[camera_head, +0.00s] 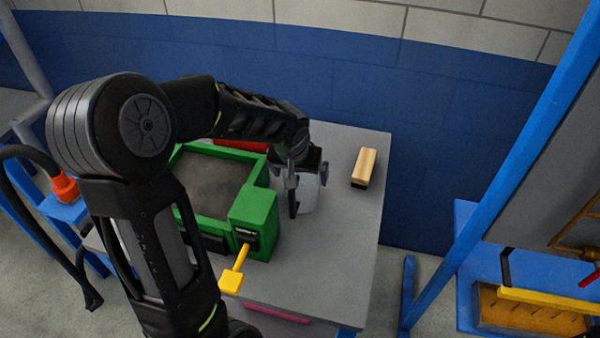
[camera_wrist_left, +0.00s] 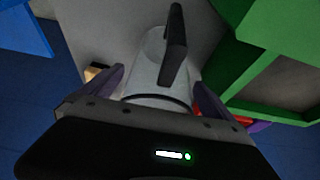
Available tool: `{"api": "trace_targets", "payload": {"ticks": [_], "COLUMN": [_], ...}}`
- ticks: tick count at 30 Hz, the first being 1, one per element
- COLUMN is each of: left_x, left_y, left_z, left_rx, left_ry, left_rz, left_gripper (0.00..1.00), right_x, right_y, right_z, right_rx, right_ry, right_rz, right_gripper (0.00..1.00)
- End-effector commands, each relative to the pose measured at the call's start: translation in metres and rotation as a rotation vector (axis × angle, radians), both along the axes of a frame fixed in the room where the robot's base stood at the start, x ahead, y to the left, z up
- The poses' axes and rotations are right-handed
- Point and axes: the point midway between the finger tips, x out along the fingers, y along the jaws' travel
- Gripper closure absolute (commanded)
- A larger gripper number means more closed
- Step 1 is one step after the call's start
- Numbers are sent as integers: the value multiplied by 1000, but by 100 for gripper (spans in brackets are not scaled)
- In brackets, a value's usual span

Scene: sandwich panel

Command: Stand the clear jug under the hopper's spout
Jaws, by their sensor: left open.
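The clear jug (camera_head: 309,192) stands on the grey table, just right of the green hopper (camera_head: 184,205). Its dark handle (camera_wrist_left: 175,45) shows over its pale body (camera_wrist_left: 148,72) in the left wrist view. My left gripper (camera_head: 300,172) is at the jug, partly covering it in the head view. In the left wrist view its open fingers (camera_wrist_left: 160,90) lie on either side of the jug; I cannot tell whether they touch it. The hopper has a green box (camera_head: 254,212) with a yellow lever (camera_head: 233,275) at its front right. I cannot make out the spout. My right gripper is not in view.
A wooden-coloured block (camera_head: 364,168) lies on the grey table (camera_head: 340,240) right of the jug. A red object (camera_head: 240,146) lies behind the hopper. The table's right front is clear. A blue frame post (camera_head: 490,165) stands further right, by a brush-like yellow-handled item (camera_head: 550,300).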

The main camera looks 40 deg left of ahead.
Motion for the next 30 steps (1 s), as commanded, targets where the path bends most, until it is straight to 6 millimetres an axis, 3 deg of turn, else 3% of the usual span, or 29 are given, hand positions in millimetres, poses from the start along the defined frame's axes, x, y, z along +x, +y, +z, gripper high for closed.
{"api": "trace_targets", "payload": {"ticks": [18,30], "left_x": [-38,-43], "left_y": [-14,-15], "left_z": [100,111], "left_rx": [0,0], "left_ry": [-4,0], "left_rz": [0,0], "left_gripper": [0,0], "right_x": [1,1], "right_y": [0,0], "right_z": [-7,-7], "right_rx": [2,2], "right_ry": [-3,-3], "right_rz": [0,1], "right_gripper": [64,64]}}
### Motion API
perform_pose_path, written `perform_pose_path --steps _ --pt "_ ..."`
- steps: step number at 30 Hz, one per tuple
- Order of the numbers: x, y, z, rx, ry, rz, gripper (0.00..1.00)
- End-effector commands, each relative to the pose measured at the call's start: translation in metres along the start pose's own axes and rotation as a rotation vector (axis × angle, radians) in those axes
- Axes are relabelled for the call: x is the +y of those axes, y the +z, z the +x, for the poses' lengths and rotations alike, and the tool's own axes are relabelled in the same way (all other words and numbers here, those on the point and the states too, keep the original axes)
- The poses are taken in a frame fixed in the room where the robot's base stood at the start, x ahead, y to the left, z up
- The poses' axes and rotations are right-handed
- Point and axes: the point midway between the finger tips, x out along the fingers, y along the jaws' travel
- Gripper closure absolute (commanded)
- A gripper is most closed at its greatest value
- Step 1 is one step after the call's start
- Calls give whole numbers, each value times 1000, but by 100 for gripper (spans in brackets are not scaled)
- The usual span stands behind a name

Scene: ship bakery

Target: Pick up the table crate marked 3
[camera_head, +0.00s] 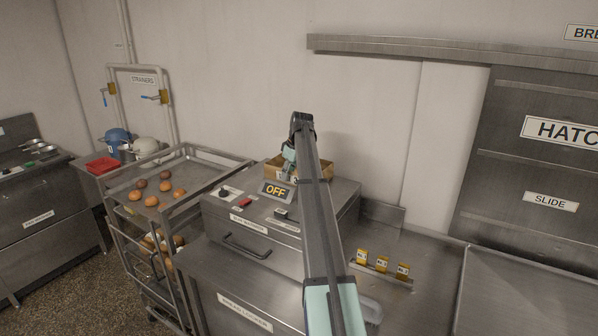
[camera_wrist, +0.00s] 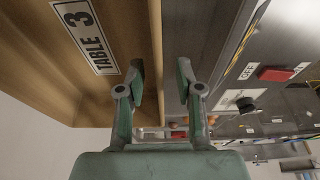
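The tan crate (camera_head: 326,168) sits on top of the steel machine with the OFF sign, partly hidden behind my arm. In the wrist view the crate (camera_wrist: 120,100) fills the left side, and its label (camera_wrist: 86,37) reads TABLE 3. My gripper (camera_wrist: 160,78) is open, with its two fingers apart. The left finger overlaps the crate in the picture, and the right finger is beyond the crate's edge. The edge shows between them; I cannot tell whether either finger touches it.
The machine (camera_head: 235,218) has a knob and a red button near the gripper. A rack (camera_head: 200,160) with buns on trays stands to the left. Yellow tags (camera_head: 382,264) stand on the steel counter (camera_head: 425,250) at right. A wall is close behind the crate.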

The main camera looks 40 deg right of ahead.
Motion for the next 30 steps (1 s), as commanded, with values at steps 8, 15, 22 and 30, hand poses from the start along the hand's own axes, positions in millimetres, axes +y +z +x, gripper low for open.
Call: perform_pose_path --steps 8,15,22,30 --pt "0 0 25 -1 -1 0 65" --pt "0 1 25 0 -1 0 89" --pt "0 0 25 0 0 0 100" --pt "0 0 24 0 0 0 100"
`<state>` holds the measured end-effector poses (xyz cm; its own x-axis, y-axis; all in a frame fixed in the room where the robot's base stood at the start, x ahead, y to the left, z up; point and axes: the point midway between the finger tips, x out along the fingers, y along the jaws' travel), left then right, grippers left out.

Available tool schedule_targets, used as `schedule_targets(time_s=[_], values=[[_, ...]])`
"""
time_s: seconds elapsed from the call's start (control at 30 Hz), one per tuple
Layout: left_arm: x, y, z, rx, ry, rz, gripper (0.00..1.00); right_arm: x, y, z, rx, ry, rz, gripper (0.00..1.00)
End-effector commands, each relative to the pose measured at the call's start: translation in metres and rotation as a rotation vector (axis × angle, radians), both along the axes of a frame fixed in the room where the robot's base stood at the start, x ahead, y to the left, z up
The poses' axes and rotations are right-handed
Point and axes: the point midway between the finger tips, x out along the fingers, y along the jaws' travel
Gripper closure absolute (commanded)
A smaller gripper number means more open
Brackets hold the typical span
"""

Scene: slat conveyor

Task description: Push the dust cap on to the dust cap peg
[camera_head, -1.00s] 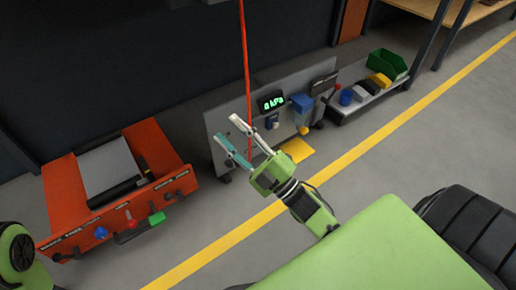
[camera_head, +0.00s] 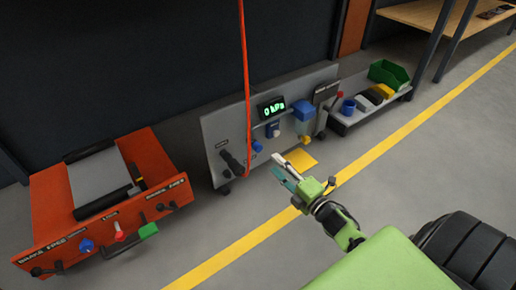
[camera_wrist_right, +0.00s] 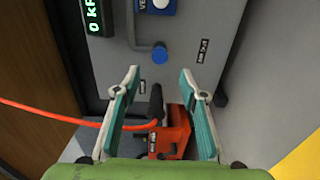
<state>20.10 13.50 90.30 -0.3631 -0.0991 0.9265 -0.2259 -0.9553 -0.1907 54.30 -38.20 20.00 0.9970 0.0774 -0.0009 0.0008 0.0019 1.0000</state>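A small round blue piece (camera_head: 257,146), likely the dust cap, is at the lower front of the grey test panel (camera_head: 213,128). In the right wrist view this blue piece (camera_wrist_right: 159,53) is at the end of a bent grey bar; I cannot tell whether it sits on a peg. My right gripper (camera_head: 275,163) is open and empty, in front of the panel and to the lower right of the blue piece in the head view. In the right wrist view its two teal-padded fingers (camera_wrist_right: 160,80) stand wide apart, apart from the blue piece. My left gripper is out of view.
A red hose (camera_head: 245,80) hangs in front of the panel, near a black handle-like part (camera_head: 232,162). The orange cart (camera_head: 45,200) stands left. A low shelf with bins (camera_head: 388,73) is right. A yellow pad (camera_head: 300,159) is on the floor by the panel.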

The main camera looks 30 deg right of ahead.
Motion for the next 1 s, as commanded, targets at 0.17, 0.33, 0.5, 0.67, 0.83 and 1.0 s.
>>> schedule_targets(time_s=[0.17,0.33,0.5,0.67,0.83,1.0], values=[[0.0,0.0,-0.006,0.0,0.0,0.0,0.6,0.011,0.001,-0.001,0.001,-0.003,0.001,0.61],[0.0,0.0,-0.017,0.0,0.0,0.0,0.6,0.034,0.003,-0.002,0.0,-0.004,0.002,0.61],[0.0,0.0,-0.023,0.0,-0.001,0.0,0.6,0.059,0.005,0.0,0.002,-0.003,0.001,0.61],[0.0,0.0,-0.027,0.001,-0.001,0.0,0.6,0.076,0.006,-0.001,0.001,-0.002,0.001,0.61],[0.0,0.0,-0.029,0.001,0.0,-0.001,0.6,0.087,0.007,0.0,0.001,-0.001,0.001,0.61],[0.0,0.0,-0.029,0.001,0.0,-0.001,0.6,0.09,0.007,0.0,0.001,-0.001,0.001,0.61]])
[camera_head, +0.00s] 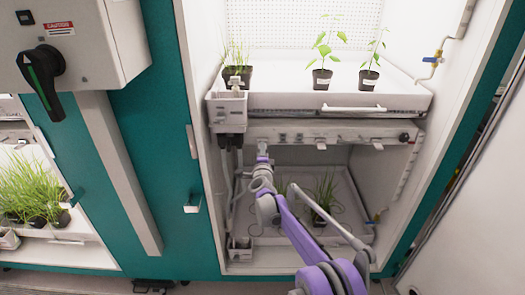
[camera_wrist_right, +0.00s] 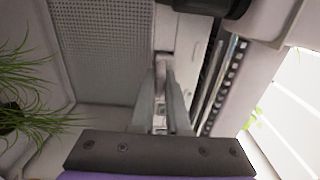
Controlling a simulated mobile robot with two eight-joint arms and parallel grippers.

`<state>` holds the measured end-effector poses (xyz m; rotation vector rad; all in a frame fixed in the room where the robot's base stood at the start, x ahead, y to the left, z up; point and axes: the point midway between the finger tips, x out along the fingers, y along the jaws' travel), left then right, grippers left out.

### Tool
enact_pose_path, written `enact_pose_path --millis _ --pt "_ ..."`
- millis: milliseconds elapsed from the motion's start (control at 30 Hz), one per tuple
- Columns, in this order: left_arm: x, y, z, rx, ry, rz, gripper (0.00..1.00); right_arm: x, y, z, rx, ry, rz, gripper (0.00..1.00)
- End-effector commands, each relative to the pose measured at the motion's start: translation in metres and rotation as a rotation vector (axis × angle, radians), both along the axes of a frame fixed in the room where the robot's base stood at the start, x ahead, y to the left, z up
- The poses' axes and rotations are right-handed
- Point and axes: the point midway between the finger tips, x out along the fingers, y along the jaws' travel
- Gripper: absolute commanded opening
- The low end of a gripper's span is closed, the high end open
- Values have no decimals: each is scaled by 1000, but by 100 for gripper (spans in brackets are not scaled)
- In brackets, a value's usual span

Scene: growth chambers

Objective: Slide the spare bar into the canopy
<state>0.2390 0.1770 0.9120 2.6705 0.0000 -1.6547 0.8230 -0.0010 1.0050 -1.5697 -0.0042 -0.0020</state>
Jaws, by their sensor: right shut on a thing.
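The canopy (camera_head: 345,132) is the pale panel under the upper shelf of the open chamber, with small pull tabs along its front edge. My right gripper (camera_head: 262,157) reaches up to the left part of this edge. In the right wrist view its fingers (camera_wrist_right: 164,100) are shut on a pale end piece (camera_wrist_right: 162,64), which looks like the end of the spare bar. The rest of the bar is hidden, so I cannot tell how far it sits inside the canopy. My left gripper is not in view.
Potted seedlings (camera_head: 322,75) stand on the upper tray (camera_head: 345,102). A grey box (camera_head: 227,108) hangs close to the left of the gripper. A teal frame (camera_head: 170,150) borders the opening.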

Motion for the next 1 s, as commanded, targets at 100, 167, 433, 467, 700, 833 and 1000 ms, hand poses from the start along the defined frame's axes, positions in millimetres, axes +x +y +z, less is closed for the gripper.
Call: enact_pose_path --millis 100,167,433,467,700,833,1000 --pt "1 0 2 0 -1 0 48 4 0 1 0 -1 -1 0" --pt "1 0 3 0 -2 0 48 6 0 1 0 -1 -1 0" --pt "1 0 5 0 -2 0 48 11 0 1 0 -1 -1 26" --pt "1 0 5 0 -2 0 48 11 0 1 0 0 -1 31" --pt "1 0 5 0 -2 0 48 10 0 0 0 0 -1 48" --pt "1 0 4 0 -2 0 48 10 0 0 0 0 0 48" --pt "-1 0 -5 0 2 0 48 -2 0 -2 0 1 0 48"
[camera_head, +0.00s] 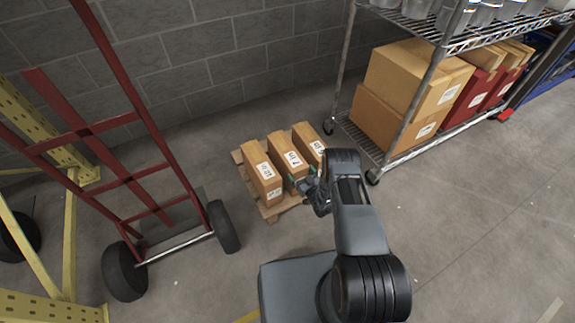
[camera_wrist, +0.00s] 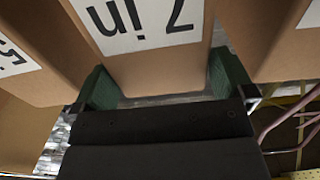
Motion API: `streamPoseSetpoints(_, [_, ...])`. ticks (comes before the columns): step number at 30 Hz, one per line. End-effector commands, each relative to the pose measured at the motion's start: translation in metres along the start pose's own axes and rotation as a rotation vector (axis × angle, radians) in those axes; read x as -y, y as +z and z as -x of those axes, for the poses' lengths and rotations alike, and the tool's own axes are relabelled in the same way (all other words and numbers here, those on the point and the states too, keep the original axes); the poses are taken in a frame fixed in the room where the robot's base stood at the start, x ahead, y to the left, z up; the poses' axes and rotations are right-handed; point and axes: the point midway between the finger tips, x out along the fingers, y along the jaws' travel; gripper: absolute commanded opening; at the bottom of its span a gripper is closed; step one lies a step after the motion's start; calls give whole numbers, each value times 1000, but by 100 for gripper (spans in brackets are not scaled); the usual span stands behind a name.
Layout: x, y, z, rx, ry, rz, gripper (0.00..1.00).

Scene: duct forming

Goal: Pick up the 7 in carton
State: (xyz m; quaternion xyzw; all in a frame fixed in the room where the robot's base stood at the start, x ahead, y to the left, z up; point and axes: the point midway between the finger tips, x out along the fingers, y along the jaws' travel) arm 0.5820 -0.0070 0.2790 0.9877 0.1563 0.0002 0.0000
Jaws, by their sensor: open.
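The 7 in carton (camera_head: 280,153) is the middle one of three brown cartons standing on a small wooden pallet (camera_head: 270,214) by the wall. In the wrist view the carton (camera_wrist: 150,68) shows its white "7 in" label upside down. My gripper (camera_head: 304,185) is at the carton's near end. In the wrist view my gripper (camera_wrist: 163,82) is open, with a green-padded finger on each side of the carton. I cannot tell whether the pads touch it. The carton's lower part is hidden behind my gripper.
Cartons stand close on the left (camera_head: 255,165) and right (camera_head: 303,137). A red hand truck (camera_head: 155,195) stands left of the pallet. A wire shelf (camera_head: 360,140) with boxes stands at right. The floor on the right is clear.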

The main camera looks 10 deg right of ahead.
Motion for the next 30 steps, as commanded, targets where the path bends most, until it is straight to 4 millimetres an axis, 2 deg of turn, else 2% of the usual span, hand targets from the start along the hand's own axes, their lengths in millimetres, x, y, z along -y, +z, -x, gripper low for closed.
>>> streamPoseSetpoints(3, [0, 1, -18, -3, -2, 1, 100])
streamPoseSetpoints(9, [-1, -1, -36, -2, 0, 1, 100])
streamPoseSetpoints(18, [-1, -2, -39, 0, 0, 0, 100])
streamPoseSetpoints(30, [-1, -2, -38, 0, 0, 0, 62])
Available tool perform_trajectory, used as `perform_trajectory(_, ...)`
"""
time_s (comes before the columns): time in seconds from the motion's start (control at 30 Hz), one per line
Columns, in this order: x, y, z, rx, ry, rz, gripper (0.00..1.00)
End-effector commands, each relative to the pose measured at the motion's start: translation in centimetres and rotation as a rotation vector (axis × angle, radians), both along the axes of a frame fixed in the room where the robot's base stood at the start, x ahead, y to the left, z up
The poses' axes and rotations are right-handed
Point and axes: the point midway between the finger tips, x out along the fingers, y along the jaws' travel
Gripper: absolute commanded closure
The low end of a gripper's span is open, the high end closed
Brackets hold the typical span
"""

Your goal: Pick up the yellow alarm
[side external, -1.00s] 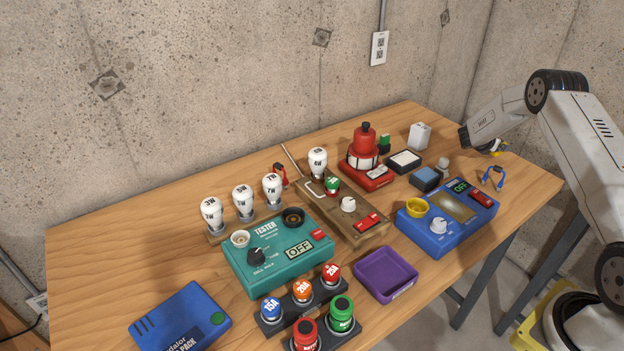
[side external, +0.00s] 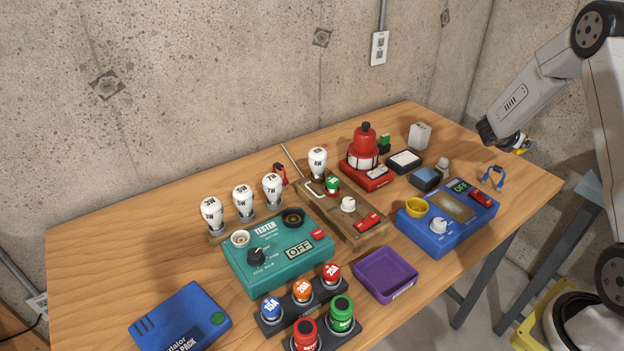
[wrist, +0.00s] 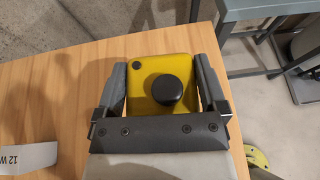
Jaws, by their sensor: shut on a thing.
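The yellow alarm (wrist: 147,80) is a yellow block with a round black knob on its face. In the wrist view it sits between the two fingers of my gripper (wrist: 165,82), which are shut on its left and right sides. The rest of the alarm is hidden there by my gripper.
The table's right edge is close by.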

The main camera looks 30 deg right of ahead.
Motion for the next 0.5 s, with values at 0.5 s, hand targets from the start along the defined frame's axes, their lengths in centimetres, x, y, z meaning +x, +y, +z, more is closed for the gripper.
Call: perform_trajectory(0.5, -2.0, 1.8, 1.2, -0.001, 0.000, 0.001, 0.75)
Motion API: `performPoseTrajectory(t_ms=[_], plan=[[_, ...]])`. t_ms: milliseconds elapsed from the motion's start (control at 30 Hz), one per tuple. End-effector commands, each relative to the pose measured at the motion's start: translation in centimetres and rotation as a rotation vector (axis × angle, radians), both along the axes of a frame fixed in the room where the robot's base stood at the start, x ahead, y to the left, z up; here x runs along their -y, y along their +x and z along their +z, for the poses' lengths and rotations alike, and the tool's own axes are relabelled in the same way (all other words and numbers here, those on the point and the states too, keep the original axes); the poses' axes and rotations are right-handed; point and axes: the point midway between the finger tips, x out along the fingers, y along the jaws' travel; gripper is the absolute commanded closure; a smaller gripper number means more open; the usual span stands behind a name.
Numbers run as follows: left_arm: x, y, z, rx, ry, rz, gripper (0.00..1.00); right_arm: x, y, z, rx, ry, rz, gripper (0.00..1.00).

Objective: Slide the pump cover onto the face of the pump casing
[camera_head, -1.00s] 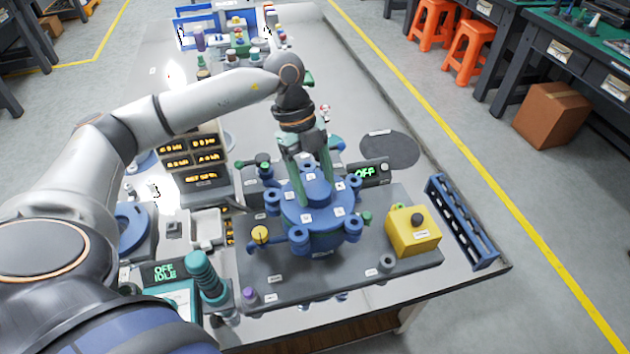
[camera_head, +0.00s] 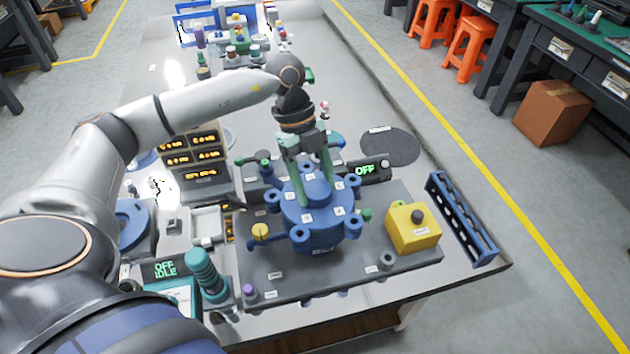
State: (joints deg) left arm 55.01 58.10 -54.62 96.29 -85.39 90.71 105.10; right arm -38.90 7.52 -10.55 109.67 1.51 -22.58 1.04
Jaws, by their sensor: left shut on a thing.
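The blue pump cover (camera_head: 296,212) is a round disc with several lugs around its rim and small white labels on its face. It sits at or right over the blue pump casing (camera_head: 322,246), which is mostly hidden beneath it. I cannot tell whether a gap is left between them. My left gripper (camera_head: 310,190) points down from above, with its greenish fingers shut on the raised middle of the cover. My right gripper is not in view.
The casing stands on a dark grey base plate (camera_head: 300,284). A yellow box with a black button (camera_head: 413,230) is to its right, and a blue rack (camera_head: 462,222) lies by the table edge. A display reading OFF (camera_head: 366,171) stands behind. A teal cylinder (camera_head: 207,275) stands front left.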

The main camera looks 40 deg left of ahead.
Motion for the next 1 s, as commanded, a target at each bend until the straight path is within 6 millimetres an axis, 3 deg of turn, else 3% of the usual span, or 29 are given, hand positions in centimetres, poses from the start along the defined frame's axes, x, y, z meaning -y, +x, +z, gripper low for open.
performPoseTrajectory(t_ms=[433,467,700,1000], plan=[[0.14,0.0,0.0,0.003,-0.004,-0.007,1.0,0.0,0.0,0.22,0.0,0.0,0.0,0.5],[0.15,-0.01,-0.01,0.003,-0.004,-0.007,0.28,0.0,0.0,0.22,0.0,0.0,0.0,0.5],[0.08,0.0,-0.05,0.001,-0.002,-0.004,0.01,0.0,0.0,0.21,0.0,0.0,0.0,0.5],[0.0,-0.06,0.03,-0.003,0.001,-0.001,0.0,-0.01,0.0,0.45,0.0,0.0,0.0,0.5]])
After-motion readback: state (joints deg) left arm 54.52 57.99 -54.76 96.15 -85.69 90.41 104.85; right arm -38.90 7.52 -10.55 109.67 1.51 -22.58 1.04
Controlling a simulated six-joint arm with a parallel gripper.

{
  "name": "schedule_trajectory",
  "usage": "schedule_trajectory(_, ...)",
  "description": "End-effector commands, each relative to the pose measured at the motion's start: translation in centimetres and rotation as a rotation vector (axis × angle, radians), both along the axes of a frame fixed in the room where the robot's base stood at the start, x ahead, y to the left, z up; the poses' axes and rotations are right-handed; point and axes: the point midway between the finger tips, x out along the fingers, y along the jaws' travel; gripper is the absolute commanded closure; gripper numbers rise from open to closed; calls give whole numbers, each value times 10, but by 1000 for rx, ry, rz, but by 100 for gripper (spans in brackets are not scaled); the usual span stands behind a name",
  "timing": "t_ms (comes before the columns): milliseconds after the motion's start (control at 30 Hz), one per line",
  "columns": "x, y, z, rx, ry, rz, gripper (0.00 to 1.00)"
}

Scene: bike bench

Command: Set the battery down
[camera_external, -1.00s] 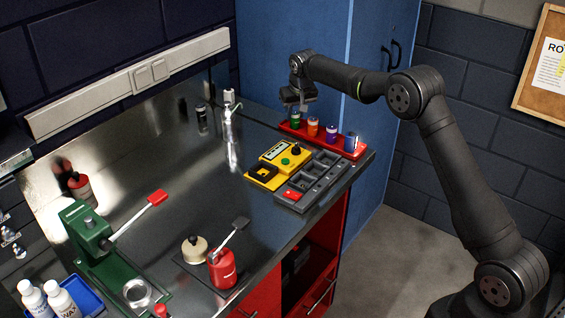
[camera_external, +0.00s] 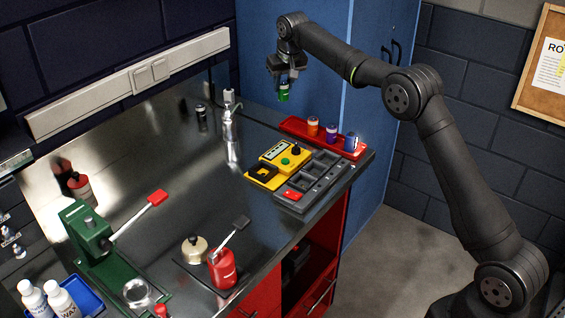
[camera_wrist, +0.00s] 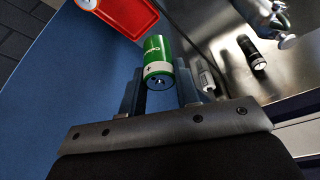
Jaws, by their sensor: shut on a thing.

* To be done:
Repeat, character for character, the lines of the material above from the line with "poses (xyz m;" through the line with "- millis: milliseconds".

* Exercise output:
`<state>` holds the measured end-effector poses (xyz m; rotation vector rad; all in a frame fixed in the room where the robot's base stood at the start, x ahead, y to the left, z up; point and axes: the point midway between the finger tips, x out along the fingers, y along the jaws' travel), left then right, grippers left out.

### Tool
enact_pose_path, written `enact_pose_path --millis _ --pt "_ ..."`
- millis: milliseconds elapsed from the motion's start (control at 30 Hz), one per tuple

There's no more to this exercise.